Begitulah seseorang harus memasukkan ke dalam hidupnya, ke dalam eksistensinya, apa yang ia pahami, tentang dirinya sendiri. Dan keselamatannya. Ralitasnya yang terjadi dan kita lihat dan hidup bersama mereka seperti Buton , Bugis dan Makasar (BBM) yang ke Papua melakukan tidakkan pendekatan yang persuatif menguasai wilayah Papua dan sekarang mendominasi di wilayah Papua tak kunjung bandinya.

Seandainya manusia dan manusia itu memiliki nalar untuk berpikir dan bertindak secara rasionalitas pada tempat maka manusia moder itulah yang disebut sebagai manusia beradab, berbudaya dan beradat. Manusia yang beradat dan berbudaya yang menghormati dan menghargai sepekulasi hidupnya ia pasti memahami diri dan mengormatinya tetapi tak pernah terjadi karena ambis yang tidak pada tempatnya. 

Argumentatif yang tidak jelas menyeret diri pada pemahaman dangkal dan tidak jelas dan sulit dipertanggunjawabkan pada diri sendiri yang membuat manusia berambisi untuk memperlakukan manusia lain bagaikan binatang, karena pemikirannya sudah memang bagaikan binatang untuk berpikir dan bertindak rasional. 

Manusia harus saling menghormati dan menghargai tetapi hal ini tak pernah terjadi hanya saja membawa duka dan nestapa yang tak kunjung sembuh karena tak tahu arah dan tujuan hidup yang jelas dan pada tempatnya. Ketika melihat dan membandingkan orang Indonesia yang selalu memperlakukan orang Papua tak ada nilai bandingnya sehingga membunuh adalah hal biasa, menguasai dan memperlakukan tindakan dengan pendekatan milisterialistik pun hal biasa-biasa saja.

Kebodohan terhadap tindakan ini tidak wajar dan tidak manusiawi maka manuisa harus membereskan lebih dahulu pola pemikirannya. Dengan demikian molaritas manusia harus disadarkan dalam pikirannya. Atau sebaliknya beripikir dan bertindak dengan mempertimbangkan mana yang subtansi dan mana yang bukan subtansi dengan rasio berpikirnya pada tempatnya.

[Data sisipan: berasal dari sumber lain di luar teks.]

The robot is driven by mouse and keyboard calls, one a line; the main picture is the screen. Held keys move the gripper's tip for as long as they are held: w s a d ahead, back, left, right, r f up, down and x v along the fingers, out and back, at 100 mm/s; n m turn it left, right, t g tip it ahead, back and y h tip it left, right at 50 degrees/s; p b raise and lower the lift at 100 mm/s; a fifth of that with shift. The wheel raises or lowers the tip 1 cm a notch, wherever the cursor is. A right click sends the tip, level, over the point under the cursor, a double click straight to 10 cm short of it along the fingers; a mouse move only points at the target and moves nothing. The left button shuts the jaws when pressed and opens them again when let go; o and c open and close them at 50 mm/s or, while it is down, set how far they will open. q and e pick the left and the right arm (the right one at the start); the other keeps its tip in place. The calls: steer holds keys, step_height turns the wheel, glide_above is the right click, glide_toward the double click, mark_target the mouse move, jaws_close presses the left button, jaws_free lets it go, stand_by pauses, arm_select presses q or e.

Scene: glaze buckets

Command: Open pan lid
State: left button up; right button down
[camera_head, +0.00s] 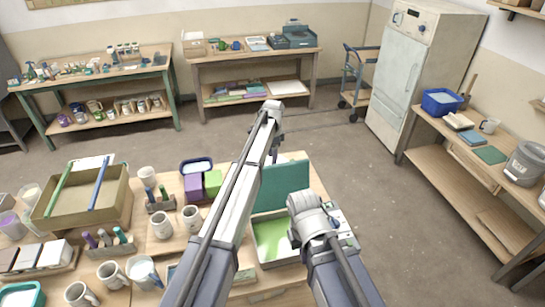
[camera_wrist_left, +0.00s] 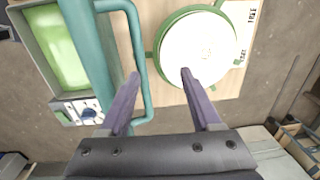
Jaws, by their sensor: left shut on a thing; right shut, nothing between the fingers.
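The pan (camera_head: 270,237) has a light green inside and stands on the near table, partly covered by my arms. Its teal lid (camera_head: 283,183) stands up at a steep angle, open. In the left wrist view the pan (camera_wrist_left: 62,55) is at the left, with the lid (camera_wrist_left: 92,60) seen nearly edge-on. The lid's teal bar handle (camera_wrist_left: 138,50) runs between the fingers of my left gripper (camera_wrist_left: 159,73), beside the left finger. That gripper is closed on the handle. My right arm ends low in front of the pan in the head view; its fingers are hard to make out.
A white disc (camera_wrist_left: 200,45) with a green rim lies beside the lid in the wrist view. Purple and green blocks (camera_head: 213,182), mugs (camera_head: 161,224) and a tan bin (camera_head: 85,212) crowd the table to the left. Open floor (camera_head: 340,160) lies beyond the table.

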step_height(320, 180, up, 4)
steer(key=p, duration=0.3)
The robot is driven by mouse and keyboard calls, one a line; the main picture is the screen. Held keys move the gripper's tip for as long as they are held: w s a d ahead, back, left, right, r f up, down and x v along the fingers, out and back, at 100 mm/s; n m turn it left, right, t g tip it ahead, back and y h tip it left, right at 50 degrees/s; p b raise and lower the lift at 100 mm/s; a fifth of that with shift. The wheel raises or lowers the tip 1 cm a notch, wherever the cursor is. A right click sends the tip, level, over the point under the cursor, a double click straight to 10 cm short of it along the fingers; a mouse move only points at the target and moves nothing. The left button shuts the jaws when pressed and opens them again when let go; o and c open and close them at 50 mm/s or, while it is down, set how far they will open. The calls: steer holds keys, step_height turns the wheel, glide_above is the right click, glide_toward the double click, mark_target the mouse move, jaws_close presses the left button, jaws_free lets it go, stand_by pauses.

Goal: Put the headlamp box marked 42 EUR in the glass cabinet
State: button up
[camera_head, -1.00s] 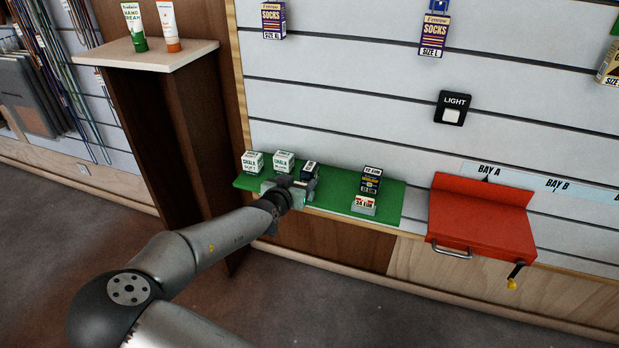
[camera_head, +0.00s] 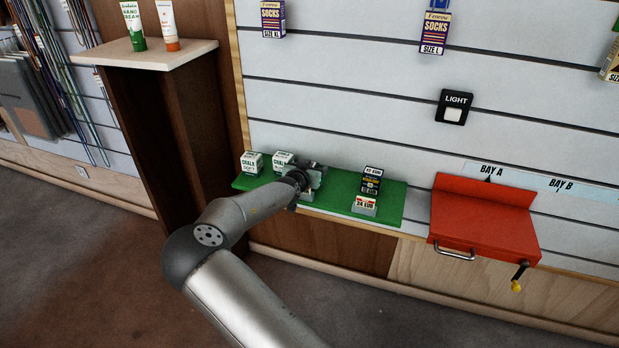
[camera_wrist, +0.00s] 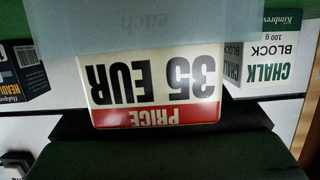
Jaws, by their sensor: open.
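My gripper (camera_head: 313,180) is open over the green shelf, just right of the chalk boxes. In the wrist view, a card reading 35 EUR (camera_wrist: 155,85) appears upside down and close, with a pale band above it. A dark box (camera_wrist: 22,72), partly cut off, shows at the left there. In the head view, a dark box (camera_head: 371,182) stands at the shelf's right, behind a small price card (camera_head: 364,206) that seems to read 24 EUR. Its own small markings are not surely legible, so I cannot tell which box is marked 42 EUR. No glass cabinet is recognisable.
Chalk boxes (camera_head: 251,163) stand at the left of the green shelf (camera_head: 335,196); one chalk box also shows in the wrist view (camera_wrist: 262,60). Right of the shelf is a red unit (camera_head: 485,222) with a handle and a yellow-tipped crank. A light switch (camera_head: 453,107) is above.

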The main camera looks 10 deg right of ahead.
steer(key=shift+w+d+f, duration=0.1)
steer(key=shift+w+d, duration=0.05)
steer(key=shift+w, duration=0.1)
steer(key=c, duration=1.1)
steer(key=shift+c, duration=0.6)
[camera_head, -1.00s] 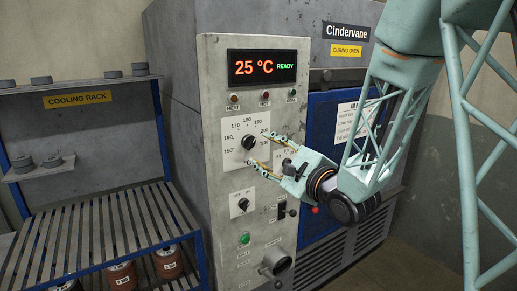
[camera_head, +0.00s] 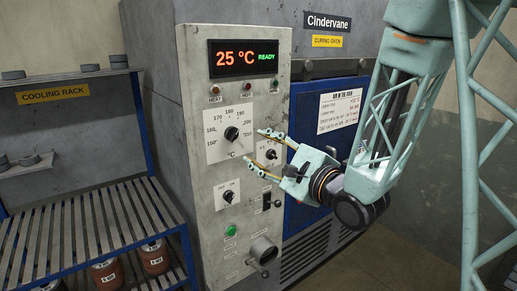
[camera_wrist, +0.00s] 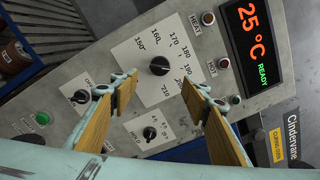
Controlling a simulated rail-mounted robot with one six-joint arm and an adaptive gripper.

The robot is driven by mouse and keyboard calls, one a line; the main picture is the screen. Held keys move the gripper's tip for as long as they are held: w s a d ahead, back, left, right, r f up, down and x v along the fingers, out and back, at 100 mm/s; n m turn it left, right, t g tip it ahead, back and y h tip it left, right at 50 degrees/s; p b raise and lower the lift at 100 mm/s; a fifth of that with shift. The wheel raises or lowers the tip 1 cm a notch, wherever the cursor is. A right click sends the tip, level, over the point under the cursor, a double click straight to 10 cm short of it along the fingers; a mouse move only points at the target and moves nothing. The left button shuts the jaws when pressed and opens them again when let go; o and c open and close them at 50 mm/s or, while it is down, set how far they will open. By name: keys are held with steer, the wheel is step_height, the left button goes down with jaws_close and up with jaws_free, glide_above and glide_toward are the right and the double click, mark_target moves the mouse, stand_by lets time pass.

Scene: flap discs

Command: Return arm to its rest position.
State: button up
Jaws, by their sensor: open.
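My gripper (camera_head: 260,152) is open and empty in front of the curing oven's control panel (camera_head: 200,120). Its fingers point left in the head view. The large temperature knob (camera_head: 231,133) is just left of the upper fingertip and apart from it. In the wrist view the two tan-padded fingers (camera_wrist: 165,88) are spread wide, with the temperature knob (camera_wrist: 160,66) beyond the gap between them. A small knob (camera_wrist: 150,133) also shows between the fingers. My arm reaches in from the right.
The oven display (camera_head: 244,58) reads 25 °C READY. Below are an off/on knob (camera_head: 228,196), a green button (camera_head: 231,230) and a round fitting (camera_head: 262,251). A slatted cooling rack (camera_head: 90,235) stands at left with several discs. The blue oven door (camera_head: 305,143) is behind my gripper.

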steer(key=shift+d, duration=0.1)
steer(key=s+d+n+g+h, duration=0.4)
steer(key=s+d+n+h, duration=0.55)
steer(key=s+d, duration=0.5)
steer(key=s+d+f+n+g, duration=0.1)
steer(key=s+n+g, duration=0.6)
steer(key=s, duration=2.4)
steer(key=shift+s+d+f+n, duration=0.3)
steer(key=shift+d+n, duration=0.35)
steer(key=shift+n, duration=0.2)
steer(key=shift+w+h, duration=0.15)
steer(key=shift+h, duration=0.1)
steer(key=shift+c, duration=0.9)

Asumsi ini mendorong bawah manusia adalah subjek, manusia tidak bisa menjadi objek, semua manusia adalah sama dan tidak diperlakukan dengan pendekatan kekerasan, pengusiran dan penyingkiran dari alamnya sendiri dengan menuntut wilayah sebagai bagaian integeral namun pemikiran ini salah. mereka seharusnya menghormati dan menghargai semua keputusan dari pemilik alamnya untuk melaksanakan kebijakan yang di tetapkan. Jangan melakukan tindakan dengan alasan bahwa demi perkembangan dan perubahan di era praneter yang siap lepas landas maka manusia harus mempertimbangkan kesamaan dalam segala hal namun hal eksistensi tidak bisa tidak yang karena namanya subtansi yaitu mutlak untuk mengedepangkan eksistensi manusia tidak bisa tidak mengatakan kesamaratan dalam perkemangan maka hal penting dibiarkan dan hal lain harus dilahirkan na kita harus kembalikan pemikiran kepada kesadaran berpikir supaya alam sadarnya dapat berfungsi sehingga bisa bermakna.

Manusia terutama orang Papua harus sungguh-sungguhh lahir dalam budaya dan adat. Manusia yang belum teringkarnasi dalam budaya dan adat perlu di ingkarnasikan supaya mana yang subtasi dan mana yang bukan subtansi bisa dapat dipertimbangkan dalam pergumulan hidup. Sebab budaya dan adat itu melekat maka bagi yang belum diingkarnasikan dalam budaya dan adat perlu adanya remanasi sehingga yang subtansinya tidak bisa di sangkah lagi karena hal itu mutlak.

Penulis adalah seorang mahasiswa yang sedang kuliah di STPMD/APMD Yogyakarta jurusan pemerintahan.